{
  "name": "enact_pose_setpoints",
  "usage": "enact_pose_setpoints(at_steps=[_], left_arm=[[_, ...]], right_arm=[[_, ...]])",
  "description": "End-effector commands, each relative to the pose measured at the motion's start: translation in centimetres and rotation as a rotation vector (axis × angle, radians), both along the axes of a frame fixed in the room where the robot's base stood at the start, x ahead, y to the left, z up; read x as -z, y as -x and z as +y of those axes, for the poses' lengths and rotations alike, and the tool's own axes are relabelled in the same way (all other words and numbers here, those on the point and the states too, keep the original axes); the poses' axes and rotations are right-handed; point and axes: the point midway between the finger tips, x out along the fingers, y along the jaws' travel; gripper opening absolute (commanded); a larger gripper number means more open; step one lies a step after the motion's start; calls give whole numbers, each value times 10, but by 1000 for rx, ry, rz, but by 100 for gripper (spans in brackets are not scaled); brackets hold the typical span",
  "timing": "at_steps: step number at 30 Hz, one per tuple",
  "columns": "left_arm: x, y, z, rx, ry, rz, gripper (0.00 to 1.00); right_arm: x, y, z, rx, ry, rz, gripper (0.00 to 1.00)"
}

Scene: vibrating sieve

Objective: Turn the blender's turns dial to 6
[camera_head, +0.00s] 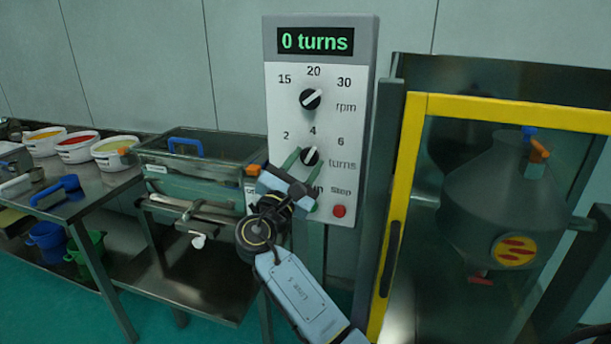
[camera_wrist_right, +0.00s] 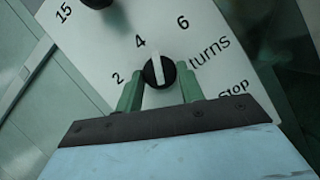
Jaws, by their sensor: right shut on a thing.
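The turns dial (camera_head: 310,156) is a round black knob with a white pointer line, low on the white control panel (camera_head: 352,100). Marks 2, 4 and 6 surround it. In the right wrist view the dial (camera_wrist_right: 159,72) has its pointer between 4 and 6. The display (camera_head: 315,41) reads "0 turns". My right gripper (camera_head: 306,166) is shut on the turns dial, one green finger on each side; its fingers also show in the right wrist view (camera_wrist_right: 160,88). The gripper partly hides the lower buttons. My left gripper is not in view.
The rpm dial (camera_head: 310,98) sits just above. A red stop button (camera_head: 338,211) is close below right. The blender's grey vessel (camera_head: 500,200) stands behind a yellow-framed guard (camera_head: 404,190) at right. A sieve machine (camera_head: 195,165) and tubs (camera_head: 77,145) are at left.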

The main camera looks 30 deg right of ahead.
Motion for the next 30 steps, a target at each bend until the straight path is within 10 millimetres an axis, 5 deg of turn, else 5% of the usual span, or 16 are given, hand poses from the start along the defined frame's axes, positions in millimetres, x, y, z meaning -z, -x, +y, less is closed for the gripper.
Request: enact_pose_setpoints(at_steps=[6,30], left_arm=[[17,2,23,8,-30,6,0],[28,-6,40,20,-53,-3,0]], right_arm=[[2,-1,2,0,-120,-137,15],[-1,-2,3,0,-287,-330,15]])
□ □ □ □ □ □ □
Pick out the lines above containing the word "number", then copy them.

  "description": "End-effector commands, each relative to the pose measured at the motion's start: translation in centimetres and rotation as a rotation vector (axis × angle, radians), both along the axes of a frame fixed in the room where the robot's base stood at the start, x ahead, y to the left, z up; read x as -z, y as -x and z as +y of those axes, for the poses' lengths and rotations alike, and the tool's own axes are relabelled in the same way (all other words and numbers here, those on the point and the states too, keep the original axes); the poses' axes and rotations are right-handed; point and axes: the point midway between the finger tips, x out along the fingers, y along the jaws' travel; gripper opening absolute (commanded); a larger gripper number means more open; step one lies a step after the motion's start; calls give whole numbers, each value times 10, but by 1000 for rx, ry, rz, but by 100 for gripper (spans in brackets are not scaled); brackets hold the typical span",
  "timing": "at_steps: step number at 30 Hz, one per tuple",

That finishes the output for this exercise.